Task requirements: Take the line containing "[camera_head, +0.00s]" as the first line and the line containing "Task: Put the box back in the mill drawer" as the last, and output that span verbatim without any images.
-- START OF Material shown --
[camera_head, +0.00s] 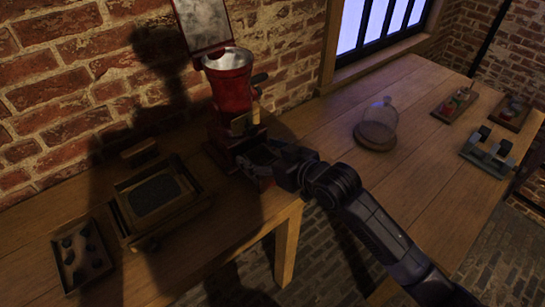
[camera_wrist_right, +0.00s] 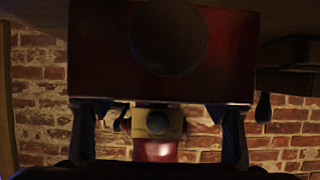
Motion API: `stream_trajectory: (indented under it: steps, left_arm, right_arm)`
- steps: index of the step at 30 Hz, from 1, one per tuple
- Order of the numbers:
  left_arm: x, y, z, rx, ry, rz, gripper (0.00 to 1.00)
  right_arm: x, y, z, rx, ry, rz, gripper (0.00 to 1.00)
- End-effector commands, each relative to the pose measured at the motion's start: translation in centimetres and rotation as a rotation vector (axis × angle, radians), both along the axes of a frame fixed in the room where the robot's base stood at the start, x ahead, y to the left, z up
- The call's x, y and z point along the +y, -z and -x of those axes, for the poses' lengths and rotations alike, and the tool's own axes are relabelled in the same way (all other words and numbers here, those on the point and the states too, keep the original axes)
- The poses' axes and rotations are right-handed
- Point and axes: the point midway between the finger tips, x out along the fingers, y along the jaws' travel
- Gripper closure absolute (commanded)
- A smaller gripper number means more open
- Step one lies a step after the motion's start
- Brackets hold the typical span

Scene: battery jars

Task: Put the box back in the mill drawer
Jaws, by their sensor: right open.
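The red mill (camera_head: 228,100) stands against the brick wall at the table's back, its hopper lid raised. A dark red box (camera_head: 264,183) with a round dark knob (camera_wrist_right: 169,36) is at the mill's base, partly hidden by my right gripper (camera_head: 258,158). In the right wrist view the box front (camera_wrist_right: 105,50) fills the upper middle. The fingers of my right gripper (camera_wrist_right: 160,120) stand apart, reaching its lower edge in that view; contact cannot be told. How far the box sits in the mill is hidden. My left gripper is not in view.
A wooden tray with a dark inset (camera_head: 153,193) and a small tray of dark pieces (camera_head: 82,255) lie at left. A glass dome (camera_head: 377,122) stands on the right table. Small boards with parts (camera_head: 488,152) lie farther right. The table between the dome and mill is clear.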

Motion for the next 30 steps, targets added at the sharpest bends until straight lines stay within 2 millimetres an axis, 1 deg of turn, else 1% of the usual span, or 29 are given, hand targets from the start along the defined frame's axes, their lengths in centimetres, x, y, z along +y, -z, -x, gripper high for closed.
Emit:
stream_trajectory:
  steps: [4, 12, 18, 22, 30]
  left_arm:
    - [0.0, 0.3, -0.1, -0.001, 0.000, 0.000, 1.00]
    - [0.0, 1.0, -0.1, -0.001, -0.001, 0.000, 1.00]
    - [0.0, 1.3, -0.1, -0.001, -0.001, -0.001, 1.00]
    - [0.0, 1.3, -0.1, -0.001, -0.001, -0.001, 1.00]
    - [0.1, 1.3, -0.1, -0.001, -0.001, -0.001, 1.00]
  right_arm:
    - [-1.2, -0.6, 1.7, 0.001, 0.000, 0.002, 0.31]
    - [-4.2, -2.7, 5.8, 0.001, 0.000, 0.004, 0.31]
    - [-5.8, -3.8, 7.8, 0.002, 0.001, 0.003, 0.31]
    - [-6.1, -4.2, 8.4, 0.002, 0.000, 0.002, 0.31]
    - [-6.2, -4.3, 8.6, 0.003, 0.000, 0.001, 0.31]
-- END OF Material shown --
-- START OF Material shown --
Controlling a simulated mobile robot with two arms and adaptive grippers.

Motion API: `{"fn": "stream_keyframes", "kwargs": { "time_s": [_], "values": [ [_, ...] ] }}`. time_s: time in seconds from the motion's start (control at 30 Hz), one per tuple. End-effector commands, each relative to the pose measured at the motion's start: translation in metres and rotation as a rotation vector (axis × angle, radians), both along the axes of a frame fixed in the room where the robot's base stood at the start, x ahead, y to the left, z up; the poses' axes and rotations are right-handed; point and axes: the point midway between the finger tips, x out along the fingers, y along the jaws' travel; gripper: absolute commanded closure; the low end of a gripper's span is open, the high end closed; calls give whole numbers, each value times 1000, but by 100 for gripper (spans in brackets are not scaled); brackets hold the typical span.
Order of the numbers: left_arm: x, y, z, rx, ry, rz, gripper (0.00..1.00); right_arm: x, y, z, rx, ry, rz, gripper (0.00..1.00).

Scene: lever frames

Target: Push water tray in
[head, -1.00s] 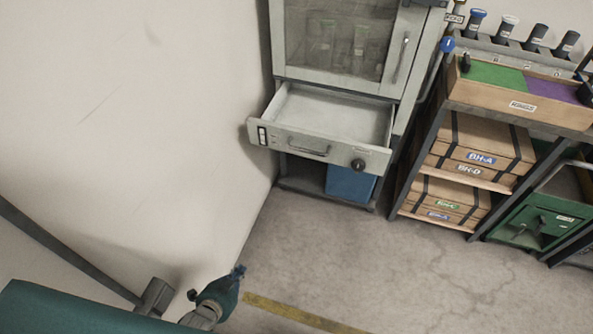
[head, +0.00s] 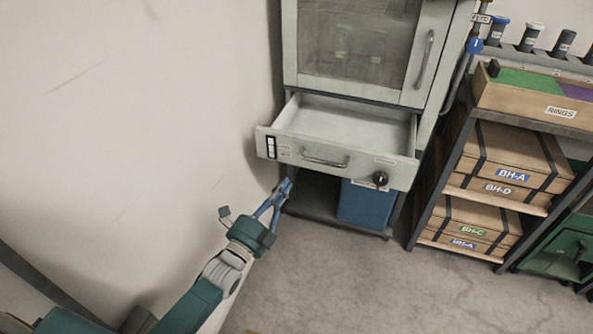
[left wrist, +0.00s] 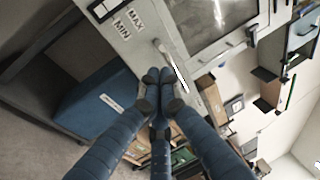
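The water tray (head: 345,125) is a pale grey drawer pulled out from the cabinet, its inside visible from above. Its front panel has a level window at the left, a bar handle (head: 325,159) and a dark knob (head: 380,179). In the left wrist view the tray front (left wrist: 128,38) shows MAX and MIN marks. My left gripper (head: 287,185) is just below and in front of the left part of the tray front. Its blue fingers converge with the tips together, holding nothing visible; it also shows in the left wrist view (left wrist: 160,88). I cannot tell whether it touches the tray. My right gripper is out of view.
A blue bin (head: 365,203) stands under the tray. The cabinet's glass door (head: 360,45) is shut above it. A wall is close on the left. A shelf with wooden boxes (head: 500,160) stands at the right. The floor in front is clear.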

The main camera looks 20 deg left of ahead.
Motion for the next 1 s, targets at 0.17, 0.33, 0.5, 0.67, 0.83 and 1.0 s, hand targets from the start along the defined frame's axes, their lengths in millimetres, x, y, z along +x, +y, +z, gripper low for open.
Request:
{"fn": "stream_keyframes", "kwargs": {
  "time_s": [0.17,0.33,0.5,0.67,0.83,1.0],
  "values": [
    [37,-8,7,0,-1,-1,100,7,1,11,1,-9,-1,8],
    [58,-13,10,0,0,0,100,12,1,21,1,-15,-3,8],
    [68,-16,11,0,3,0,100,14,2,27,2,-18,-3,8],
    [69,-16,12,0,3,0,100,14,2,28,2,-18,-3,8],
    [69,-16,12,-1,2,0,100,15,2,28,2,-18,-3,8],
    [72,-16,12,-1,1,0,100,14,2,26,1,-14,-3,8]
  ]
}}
-- END OF Material shown --
-- START OF Material shown --
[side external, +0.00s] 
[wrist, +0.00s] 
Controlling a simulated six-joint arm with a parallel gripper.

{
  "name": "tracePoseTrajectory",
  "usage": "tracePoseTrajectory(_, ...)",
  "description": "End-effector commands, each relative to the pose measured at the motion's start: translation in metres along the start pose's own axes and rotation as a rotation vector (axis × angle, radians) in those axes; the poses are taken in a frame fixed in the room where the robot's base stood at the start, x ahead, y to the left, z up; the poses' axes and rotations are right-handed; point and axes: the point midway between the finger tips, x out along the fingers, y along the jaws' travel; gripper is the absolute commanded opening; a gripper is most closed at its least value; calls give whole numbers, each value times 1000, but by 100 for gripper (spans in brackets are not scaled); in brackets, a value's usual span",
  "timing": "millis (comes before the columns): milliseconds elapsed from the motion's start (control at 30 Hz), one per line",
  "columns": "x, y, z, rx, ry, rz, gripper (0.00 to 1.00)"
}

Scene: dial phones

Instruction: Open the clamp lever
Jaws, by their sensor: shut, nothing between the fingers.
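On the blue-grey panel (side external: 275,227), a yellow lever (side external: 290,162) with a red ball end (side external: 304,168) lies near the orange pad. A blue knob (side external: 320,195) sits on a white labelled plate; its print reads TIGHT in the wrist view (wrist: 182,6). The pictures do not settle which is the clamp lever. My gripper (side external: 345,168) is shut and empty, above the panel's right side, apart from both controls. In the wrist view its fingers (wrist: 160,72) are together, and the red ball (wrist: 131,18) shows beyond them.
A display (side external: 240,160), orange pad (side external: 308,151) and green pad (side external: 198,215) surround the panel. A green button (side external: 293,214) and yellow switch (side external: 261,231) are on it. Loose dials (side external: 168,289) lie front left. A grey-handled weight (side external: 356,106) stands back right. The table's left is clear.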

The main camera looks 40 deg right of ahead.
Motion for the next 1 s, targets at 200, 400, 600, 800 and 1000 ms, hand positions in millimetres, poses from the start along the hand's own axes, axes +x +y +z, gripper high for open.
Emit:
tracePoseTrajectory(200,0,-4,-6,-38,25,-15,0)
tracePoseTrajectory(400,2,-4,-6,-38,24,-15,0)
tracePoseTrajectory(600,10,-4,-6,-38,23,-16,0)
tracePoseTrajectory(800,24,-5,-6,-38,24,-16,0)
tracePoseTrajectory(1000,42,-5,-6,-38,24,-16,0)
-- END OF Material shown --
Response to the exercise:
[camera_head, +0.00s] 
[camera_wrist_right, +0.00s] 
Motion API: `stream_trajectory: (indented under it: steps, left_arm, right_arm)`
- steps: index of the step at 30 Hz, from 1, one per tuple
- Order of the numbers:
  left_arm: x, y, z, rx, ry, rz, gripper (0.00 to 1.00)
  right_arm: x, y, z, rx, ry, rz, gripper (0.00 to 1.00)
- End-effector commands, each relative to the pose measured at the motion's start: translation in centimetres and rotation as a rotation vector (axis × angle, radians), both along the axes of a frame fixed in the room where the robot's base stood at the start, x ahead, y to the left, z up
- The call's x, y and z point along the +y, -z and -x of those axes, for the poses' lengths and rotations alike, and the tool's own axes are relabelled in the same way (all other words and numbers here, those on the point and the states too, keep the original axes)
- The poses' axes and rotations are right-handed
- Point and axes: the point midway between the finger tips, x out along the fingers, y along the jaws' travel
- Gripper closure absolute (commanded)
- A smaller gripper number means more open
- Step one lies a step after the motion's start
- Brackets hold the typical span

Scene: battery jars

Task: Put the box back in the mill drawer

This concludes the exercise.